How labeling people creates a "box" that doesn't actually exist
Articles,  Method,  Performance

How labeling people creates a “box” that doesn’t actually exist

A pet peeve of mine is that awful cliché “think outside the box”, because we like assigning labels to almost everything these days.


A box implies there are limits – boundaries.

When it comes to our thinking or attitudes, nothing could be more damaging to the self than confining our experiences and worldviews to specific labels.

Don’t be fooled: There is no box!

Labels expose judgment

Humans like to classify things because it feels easier to process life this way.

Believe me, our brains can cope without labels!

We remember everything we see, hear and feel; recalling it is the problem. And in order to do that, when we think of our memory as a huge filing cabinet, we can consider what drawer that memory is in, then what file. Finally, we can sift through the folders and find the memory we’re looking for.

How efficient!

Except, we label things incorrectly.

Usually we box things into what we like and don’t like. We add opinion and judgment to a situation in order to remember it.

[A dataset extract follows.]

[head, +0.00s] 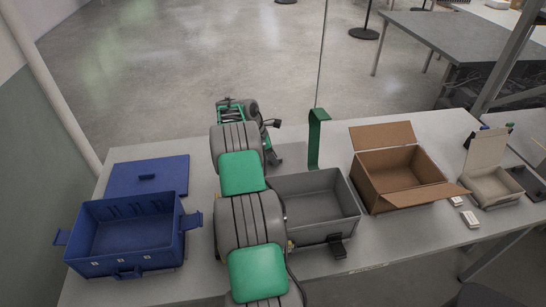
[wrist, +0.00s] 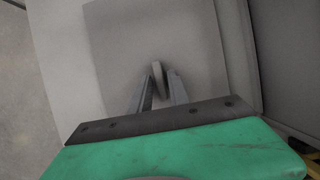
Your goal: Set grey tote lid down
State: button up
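The grey tote lid (wrist: 118,50) is a flat grey panel below my gripper (wrist: 160,78) in the wrist view. It lies over the paler tabletop. Its small upright handle (wrist: 157,72) is between my two fingertips. Whether the fingers press on the handle or stand slightly apart from it is unclear. In the head view, my arm hides much of the lid; part of a grey patch (head: 292,155) shows behind the tote. The open grey tote (head: 325,205) stands on the table to the right of my arm, partly hidden by it.
A blue tote (head: 125,235) stands on the left with a blue lid (head: 130,176) behind it. A green upright post (head: 314,140) rises behind the grey tote. An open cardboard box (head: 395,170) and a smaller open box (head: 490,180) stand to the right on the table (head: 400,240).

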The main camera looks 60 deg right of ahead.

Most of the time, we use negative responses to create labels under the mistaken belief that doing so helps us avoid unwanted situations in the future.

Consider this: for decades, behavior management has suggested that you praise the behaviors you want more than criticize the behaviors you don’t want. Imagine if we applied that approach to our thoughts! We certainly would be “boxing” ourselves and others around us in a lot less.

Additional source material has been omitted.